During the past fifty-one years, the Wells choral ensembles have performed widely throughout the Northeastern U.S., and in Europe, winning prizes in international competition, singing by invitation for national professional music organizations such as MENC and ACDA, and appearing on public television and radio in this country and abroad.  These activities have established a reputation of choral excellence for the singers from Wells.

This year's Spring Concert will feature the Concert Choir of mixed voices singing sacred and secular works from composers such as Giovanni Palestrina, Thomas Tomkins, John Dowland, Henry Purcell, J.S.Bach, Giovanni Pergolesi, Franz Schubert, Charles Wood, James McCray and the Choir’s conductor, Crawford R. Thoburn. Also on the program will be arrangements of folksongs and Afro-American Spirituals, and the Women’s and Men’s Ensembles will each present works from their own repertoires.

Student vocal soloists will include sopranos Marie Angus and Sarah Clark, and the ensembles will be accompanied by Pianist Russell Posegate, lecturer in music at Wells.  Laura Campbell, also a lecturer in music at Wells will provide a flute obligato in one of the selections.

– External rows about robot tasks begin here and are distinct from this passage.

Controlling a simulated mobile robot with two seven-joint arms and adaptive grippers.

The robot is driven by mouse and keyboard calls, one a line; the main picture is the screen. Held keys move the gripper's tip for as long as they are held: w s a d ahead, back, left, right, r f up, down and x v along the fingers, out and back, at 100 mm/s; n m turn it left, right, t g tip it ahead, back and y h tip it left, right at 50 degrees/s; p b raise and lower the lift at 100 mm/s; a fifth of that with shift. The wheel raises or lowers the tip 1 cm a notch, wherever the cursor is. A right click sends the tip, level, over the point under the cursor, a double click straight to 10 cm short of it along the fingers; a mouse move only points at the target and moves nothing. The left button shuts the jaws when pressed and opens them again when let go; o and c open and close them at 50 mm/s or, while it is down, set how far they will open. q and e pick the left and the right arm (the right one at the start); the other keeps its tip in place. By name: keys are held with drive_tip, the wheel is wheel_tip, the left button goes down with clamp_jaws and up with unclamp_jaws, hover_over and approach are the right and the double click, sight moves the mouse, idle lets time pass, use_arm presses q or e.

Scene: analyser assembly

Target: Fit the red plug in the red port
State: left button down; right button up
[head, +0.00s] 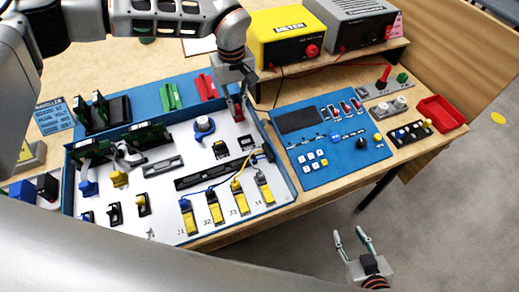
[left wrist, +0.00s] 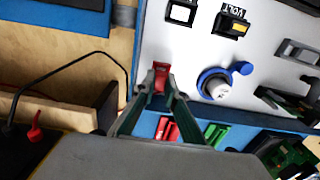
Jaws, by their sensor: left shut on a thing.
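My left gripper (head: 238,106) reaches down at the back right corner of the white panel (head: 165,223). It is shut on a small red plug, which shows between the fingertips in the left wrist view (left wrist: 160,77). In the head view the fingers largely cover the plug. It is over the panel's edge; I cannot tell whether it touches the panel. I cannot make out a separate red port; the plug and fingers may hide it. My right gripper (head: 354,243) is open and empty, low at the front right, over the floor.
A red block (head: 206,87) and a green block (head: 170,97) lie on the blue strip behind the panel. A round blue-collared knob (head: 204,126) stands left of my left gripper. The yellow meter (head: 287,38) is behind. A blue control board (head: 333,163) lies to the right.

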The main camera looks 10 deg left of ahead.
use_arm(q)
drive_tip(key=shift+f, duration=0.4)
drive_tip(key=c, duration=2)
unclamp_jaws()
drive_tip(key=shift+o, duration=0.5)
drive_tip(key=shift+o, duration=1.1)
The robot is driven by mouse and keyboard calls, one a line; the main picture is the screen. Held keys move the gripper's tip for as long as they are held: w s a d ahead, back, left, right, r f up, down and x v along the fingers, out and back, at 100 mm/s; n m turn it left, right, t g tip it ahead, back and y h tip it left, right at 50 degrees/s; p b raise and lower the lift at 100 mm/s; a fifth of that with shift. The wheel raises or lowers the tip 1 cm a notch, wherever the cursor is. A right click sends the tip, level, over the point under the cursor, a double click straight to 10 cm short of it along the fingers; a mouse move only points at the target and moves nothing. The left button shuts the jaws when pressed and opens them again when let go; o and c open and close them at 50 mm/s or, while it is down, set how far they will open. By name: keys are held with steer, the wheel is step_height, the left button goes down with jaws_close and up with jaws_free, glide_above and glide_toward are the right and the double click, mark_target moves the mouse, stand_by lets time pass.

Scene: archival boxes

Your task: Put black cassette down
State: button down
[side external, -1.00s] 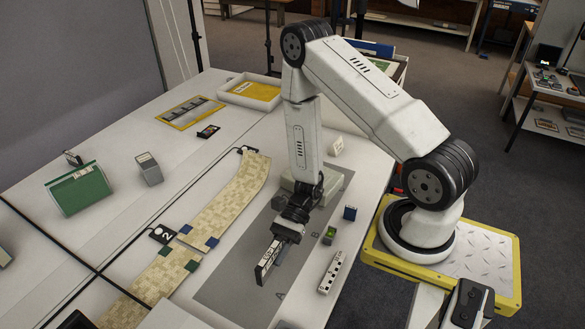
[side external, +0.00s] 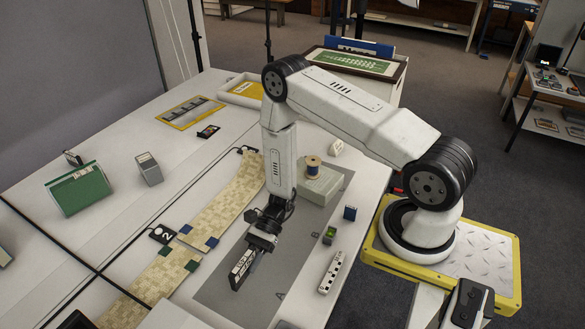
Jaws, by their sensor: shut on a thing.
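My gripper (side external: 257,246) is shut on the black cassette (side external: 243,270), which has a white label on its face. The cassette hangs tilted below the fingers. It is over the left part of the grey mat (side external: 215,296), near the patterned strip. I cannot tell whether its lower edge touches the mat. The fingertips are partly hidden by the cassette and the gripper body.
A pale box with a spool (side external: 313,170) on it stands behind my gripper. A white strip with dark marks (side external: 331,271), a small green-topped block (side external: 329,236) and a blue block (side external: 350,213) lie to the right. The patterned strip (side external: 208,222) runs along the left.

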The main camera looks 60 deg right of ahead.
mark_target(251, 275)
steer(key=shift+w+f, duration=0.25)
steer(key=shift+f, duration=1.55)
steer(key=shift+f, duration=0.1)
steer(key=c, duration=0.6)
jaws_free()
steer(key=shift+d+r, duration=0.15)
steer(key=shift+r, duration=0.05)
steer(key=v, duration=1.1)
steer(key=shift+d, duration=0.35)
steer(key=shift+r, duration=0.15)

Crawford R. Thoburn, the founder and conductor of the Wells Choral Ensembles, is professor of music, and chair of the division of the arts at the College. In addition to his work as a conductor and teacher, more than one hundred of his choral compositions, arrangements, and editions have been published, and choirs across the U.S. and throughout the world sing his music.  Professional, church, and college groups record his works, which have been broadcast on National Public Radio and Public Radio International.